Dataset records —

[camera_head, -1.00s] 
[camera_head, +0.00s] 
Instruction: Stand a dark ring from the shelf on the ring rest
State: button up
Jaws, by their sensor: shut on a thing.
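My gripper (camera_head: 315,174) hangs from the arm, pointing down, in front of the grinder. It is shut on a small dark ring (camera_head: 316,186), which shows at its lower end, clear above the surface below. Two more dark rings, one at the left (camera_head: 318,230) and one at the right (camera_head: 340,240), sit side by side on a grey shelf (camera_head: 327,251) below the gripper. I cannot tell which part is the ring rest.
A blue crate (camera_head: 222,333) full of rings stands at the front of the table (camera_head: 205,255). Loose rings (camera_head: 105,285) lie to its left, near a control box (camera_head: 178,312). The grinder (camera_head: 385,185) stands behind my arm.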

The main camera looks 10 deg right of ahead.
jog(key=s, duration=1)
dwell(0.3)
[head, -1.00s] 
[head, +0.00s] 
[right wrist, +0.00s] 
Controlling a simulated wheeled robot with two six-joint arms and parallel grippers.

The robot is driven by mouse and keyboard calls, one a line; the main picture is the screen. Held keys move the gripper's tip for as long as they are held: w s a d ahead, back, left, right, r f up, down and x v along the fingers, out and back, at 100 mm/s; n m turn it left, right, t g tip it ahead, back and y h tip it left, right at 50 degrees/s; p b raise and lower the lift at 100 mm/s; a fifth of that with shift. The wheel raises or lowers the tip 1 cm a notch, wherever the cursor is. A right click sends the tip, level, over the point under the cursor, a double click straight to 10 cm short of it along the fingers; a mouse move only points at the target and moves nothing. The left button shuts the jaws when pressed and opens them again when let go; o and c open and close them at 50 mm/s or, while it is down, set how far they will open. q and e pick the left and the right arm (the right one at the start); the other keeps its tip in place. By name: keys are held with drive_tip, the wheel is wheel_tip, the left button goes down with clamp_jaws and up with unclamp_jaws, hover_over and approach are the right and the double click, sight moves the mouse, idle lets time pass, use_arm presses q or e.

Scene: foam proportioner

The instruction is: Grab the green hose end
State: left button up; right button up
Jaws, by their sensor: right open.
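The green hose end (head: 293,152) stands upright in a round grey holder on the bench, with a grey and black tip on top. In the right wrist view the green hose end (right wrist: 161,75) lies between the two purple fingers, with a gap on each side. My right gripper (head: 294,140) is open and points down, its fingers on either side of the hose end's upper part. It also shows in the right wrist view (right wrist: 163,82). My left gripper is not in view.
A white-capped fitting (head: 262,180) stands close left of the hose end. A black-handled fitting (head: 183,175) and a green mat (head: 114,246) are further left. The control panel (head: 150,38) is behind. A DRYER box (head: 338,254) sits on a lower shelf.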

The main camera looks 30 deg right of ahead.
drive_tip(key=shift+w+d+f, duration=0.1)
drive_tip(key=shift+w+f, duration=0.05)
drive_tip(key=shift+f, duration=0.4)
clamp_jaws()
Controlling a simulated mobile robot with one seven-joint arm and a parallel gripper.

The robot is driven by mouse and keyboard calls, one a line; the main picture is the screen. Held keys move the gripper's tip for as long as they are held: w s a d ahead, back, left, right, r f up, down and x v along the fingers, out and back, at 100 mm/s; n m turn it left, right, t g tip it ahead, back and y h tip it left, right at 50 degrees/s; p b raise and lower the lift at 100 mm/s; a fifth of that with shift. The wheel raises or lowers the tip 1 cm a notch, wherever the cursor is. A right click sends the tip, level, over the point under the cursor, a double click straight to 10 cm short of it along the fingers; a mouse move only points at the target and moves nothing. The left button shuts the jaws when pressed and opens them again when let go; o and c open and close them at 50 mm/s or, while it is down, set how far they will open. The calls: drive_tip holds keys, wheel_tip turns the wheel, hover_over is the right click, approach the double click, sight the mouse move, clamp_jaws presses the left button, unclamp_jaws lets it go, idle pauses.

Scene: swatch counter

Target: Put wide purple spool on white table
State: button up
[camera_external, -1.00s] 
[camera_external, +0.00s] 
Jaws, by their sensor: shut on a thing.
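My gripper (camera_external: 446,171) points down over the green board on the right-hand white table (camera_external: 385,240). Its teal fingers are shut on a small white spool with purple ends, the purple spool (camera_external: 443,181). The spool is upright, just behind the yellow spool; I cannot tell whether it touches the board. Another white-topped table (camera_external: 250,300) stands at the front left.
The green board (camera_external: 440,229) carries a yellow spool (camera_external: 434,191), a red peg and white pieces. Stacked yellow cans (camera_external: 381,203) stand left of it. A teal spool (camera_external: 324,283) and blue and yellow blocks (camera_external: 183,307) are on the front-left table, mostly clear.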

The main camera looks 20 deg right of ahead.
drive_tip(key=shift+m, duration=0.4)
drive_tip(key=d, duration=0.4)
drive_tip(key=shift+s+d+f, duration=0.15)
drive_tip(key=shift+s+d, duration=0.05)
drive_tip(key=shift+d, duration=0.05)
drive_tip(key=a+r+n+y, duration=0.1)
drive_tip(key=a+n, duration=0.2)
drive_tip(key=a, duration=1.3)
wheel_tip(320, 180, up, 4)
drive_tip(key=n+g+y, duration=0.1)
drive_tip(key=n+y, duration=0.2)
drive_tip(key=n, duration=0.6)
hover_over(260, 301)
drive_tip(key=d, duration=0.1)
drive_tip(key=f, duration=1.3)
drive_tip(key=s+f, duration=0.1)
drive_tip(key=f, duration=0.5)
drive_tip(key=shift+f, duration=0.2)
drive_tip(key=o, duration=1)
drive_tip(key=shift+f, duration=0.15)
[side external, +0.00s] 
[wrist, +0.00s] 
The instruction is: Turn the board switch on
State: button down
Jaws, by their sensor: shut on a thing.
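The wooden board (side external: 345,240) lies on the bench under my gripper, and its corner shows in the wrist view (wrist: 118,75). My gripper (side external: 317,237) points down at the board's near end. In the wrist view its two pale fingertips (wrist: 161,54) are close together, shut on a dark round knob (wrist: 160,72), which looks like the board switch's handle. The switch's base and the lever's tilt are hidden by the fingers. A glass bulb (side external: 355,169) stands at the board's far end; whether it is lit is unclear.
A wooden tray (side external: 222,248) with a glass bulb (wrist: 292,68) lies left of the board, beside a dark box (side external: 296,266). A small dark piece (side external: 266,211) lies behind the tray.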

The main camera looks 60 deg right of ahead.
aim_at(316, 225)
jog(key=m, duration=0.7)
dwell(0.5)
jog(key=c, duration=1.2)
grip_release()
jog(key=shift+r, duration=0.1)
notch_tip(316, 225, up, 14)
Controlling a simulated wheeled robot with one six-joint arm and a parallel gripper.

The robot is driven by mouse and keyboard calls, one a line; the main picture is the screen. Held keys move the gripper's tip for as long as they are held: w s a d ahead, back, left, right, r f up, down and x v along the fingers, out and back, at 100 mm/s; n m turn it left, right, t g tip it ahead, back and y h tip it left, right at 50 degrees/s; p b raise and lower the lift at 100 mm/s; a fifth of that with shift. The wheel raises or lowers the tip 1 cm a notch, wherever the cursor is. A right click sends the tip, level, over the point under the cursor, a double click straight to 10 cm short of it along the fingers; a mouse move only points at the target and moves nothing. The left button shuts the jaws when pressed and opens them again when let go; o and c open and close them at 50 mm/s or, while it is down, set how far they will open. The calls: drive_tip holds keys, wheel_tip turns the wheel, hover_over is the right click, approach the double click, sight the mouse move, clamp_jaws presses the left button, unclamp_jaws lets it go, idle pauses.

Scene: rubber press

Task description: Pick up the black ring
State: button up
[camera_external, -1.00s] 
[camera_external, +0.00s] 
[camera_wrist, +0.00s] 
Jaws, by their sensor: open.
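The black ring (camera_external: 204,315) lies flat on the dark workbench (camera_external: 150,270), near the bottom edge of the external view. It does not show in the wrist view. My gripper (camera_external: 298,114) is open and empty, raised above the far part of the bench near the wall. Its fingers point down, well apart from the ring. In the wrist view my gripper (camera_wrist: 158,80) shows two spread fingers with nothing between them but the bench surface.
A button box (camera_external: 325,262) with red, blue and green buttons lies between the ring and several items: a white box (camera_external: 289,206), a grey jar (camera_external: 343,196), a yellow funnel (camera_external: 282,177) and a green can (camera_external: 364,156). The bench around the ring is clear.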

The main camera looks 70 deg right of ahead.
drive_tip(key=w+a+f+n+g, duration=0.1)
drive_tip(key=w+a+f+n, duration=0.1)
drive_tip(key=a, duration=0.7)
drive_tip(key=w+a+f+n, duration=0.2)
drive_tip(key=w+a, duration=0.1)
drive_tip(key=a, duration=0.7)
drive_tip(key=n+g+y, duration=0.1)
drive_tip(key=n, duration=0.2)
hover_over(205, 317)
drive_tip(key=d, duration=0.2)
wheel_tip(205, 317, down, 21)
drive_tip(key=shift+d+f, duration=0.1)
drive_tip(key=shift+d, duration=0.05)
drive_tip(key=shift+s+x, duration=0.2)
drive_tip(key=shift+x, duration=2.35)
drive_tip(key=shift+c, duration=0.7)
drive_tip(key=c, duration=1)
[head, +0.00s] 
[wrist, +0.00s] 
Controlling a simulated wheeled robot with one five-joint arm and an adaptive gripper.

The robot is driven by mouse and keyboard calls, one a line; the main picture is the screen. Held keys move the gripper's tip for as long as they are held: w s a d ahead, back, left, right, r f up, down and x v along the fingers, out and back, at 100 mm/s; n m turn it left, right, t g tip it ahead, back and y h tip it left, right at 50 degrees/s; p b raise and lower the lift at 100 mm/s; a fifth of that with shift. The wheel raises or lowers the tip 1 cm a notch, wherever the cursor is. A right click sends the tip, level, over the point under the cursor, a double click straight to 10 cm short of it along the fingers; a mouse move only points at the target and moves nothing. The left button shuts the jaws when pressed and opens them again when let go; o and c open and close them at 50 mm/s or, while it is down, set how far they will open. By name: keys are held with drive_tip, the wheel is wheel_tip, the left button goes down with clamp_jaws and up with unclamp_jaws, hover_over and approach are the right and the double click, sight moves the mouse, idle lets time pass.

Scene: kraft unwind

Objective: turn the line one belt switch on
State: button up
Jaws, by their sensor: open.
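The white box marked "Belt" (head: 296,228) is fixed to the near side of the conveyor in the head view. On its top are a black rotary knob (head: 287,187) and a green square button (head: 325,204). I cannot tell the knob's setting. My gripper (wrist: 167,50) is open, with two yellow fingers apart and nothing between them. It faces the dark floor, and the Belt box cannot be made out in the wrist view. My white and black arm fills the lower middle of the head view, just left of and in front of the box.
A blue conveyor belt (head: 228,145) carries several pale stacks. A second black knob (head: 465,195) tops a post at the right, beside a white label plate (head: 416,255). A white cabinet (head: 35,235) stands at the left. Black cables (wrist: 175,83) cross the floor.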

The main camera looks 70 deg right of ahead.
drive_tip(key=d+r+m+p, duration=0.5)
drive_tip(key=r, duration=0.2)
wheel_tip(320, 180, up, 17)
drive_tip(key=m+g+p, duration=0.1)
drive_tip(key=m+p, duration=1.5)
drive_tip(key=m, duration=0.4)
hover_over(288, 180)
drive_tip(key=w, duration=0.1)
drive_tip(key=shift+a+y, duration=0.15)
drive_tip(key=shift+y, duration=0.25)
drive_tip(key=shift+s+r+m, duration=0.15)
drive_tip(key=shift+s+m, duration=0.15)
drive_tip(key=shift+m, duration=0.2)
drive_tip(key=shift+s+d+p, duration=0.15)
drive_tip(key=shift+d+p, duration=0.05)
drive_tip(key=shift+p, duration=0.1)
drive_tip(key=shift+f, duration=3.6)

The problem — Filter the listing above for the string "joint" and copy every matching line.

Answer to this task —
Controlling a simulated wheeled robot with two six-joint arms and parallel grippers.
Controlling a simulated mobile robot with one seven-joint arm and a parallel gripper.
Controlling a simulated wheeled robot with one six-joint arm and a parallel gripper.
Controlling a simulated wheeled robot with one five-joint arm and an adaptive gripper.

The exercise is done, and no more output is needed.